* **Exercise inputs**:
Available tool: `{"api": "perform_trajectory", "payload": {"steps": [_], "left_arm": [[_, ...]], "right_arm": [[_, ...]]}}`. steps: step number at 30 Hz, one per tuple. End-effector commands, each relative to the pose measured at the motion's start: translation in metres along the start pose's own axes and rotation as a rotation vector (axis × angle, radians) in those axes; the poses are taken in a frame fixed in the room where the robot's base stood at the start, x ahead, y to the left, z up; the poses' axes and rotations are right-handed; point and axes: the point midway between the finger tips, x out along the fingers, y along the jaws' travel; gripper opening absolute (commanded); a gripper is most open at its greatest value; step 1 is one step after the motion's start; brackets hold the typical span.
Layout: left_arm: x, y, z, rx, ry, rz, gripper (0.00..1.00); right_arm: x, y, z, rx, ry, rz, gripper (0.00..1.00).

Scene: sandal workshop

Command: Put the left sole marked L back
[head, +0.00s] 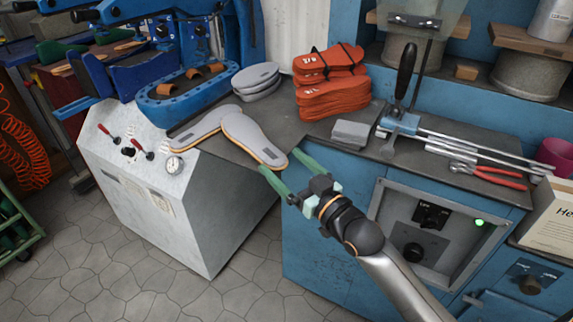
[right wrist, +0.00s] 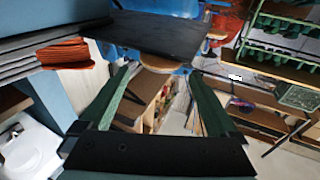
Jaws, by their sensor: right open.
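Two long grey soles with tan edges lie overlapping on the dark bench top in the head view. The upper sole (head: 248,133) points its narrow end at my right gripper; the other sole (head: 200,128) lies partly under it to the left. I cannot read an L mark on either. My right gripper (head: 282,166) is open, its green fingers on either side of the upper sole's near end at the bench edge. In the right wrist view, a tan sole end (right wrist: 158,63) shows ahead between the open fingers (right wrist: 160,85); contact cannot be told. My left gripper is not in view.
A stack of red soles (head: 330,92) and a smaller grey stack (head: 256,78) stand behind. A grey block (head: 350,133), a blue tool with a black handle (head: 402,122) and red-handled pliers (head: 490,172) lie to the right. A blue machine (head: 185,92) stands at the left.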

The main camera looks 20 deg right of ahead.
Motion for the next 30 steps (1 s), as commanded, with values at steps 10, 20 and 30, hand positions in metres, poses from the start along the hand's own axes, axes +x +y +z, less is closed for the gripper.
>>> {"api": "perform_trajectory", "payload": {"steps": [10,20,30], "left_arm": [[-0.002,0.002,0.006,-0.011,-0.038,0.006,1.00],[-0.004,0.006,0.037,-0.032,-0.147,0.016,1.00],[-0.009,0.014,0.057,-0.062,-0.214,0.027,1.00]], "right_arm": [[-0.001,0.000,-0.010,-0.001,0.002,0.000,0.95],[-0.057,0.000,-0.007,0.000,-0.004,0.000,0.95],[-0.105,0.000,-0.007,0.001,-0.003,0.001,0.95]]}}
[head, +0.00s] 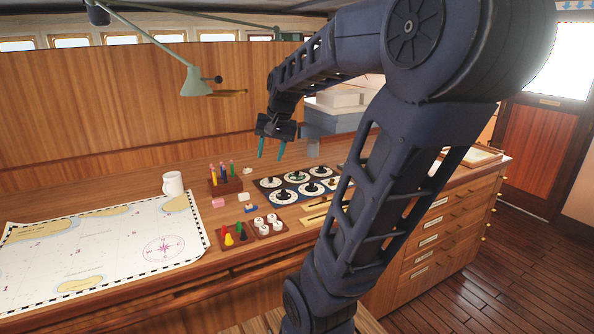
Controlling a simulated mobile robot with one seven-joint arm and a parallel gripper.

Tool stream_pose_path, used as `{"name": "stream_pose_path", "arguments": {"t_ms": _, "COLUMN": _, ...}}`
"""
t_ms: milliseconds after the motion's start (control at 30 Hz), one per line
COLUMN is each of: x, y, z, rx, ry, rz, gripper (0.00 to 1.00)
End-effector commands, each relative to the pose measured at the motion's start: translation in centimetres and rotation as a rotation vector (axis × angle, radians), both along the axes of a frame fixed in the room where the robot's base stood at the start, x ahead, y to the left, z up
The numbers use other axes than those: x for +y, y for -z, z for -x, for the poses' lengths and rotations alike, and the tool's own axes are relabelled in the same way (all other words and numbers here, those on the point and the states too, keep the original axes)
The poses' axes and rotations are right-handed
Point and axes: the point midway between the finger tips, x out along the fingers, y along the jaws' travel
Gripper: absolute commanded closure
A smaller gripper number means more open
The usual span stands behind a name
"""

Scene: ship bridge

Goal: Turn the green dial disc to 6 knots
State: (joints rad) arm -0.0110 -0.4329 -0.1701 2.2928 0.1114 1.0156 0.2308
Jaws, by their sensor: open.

* **Aim**:
Write out the entries above word for word. Do not include the pictures.

* **Final answer**:
Available tool: `{"api": "perform_trajectory", "payload": {"steps": [_], "left_arm": [[_, ...]], "right_arm": [[_, ...]]}}`. steps: step number at 30 Hz, one per tuple. End-effector commands, each relative to the pose measured at the motion's start: translation in metres along the start pose's own axes and rotation as a rotation vector (axis × angle, radians) in those axes; the poses are taken in a frame fixed in the room where the robot's base stood at the start, x ahead, y to the left, z up; the poses' axes and rotations are right-handed; point and axes: the point midway between the finger tips, x out along the fingers, y along the jaws' travel; gripper opening absolute (commanded); a gripper is most open at its greatest value; step 1 is one step after the motion's start; brackets hold the typical span.
Layout: left_arm: x, y, z, rx, ry, rz, gripper (0.00..1.00); right_arm: x, y, z, rx, ry, rz, gripper (0.00..1.00).

Scene: sandal workshop

Command: Put the left sole marked L back
[head, +0.00s] 
[right wrist, +0.00s] 
Jaws, by their sensor: right open.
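Two long grey soles with tan edges lie overlapping on the dark bench top in the head view. The upper sole (head: 248,133) points its narrow end at my right gripper; the other sole (head: 200,128) lies partly under it to the left. I cannot read an L mark on either. My right gripper (head: 282,166) is open, its green fingers on either side of the upper sole's near end at the bench edge. In the right wrist view, a tan sole end (right wrist: 158,63) shows ahead between the open fingers (right wrist: 160,85); contact cannot be told. My left gripper is not in view.
A stack of red soles (head: 330,92) and a smaller grey stack (head: 256,78) stand behind. A grey block (head: 350,133), a blue tool with a black handle (head: 402,122) and red-handled pliers (head: 490,172) lie to the right. A blue machine (head: 185,92) stands at the left.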

The main camera looks 20 deg right of ahead.
Motion for the next 30 steps (1 s), as commanded, with values at steps 10, 20 and 30, hand positions in metres, poses from the start along the hand's own axes, axes +x +y +z, less is closed for the gripper.
>>> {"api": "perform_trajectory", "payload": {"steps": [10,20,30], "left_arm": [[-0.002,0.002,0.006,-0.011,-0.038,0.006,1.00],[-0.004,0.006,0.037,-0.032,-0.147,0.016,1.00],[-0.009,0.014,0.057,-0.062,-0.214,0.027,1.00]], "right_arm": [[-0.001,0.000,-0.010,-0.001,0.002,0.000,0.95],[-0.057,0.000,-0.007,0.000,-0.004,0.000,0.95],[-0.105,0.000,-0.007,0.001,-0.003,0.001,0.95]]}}
[head, +0.00s] 
Controlling a simulated mobile robot with one seven-joint arm and a parallel gripper.

Tool stream_pose_path, used as `{"name": "stream_pose_path", "arguments": {"t_ms": _, "COLUMN": _, ...}}`
"""
t_ms: milliseconds after the motion's start (control at 30 Hz), one per line
COLUMN is each of: x, y, z, rx, ry, rz, gripper (0.00 to 1.00)
End-effector commands, each relative to the pose measured at the motion's start: translation in centimetres and rotation as a rotation vector (axis × angle, radians), both along the axes of a frame fixed in the room where the robot's base stood at the start, x ahead, y to the left, z up
The numbers use other axes than those: x for +y, y for -z, z for -x, for the poses' lengths and rotations alike, and the tool's own axes are relabelled in the same way (all other words and numbers here, those on the point and the states too, keep the original axes)
The poses' axes and rotations are right-handed
Point and axes: the point midway between the finger tips, x out along the fingers, y along the jaws' travel
Gripper: absolute commanded closure
A smaller gripper number means more open
The usual span stands behind a name
"""

Scene: ship bridge

Goal: Turn the green dial disc to 6 knots
State: (joints rad) arm -0.0110 -0.4329 -0.1701 2.2928 0.1114 1.0156 0.2308
Jaws, by their sensor: open.

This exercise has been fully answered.